Casualty counts during modern wars have become a highly politicised business. On one hand, they can help alert the outside world to the scale of violence and suffering, and the risks of conflict spreading both within a country’s borders and beyond them. On the other, as in Syria, Iraq, Darfur, the Democratic Republic of Congo and elsewhere, death tolls have routinely been manipulated, inflated or downplayed – a tool for the advancement of political interests.

Sharmine Narwani of the Guardian

Almost fully validates this point of view in an excellent piece titled:  What the Syrian death tolls really tell us.

It’s time to stop headlining unreliable and easily politicised casualty counts, and use them only as one of several background measures of a conflict.

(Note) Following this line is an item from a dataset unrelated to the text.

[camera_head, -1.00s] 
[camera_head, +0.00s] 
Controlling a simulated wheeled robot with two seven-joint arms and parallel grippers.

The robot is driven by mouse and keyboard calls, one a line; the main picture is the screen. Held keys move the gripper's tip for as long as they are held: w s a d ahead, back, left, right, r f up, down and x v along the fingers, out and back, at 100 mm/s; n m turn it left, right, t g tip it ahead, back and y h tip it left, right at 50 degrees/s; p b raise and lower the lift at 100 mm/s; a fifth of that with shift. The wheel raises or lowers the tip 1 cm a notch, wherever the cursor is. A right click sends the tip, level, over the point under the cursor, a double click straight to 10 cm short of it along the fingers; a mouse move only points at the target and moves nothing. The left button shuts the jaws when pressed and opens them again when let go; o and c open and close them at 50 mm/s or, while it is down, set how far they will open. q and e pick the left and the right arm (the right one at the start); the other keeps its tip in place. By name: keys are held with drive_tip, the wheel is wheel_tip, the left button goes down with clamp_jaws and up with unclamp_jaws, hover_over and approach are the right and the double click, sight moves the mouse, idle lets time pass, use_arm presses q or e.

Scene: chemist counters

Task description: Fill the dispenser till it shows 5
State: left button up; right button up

It’s essential too that the media help us avoid such manipulation by asking questions about reported deaths: how were these deaths verified? Are they combatants? Who killed them? How do we know this? Who benefits from these deaths? Was this a violent death or one caused by displacement? How is it even possible to count all these dead in the midst of raging conflict?

Numbers without context or solid foundations can incite and escalate a conflict, leading to even more carnage. Contemporary casualty data have been inaccurate in so many recent conflicts that it’s time to retire these numbers from the telling of the story.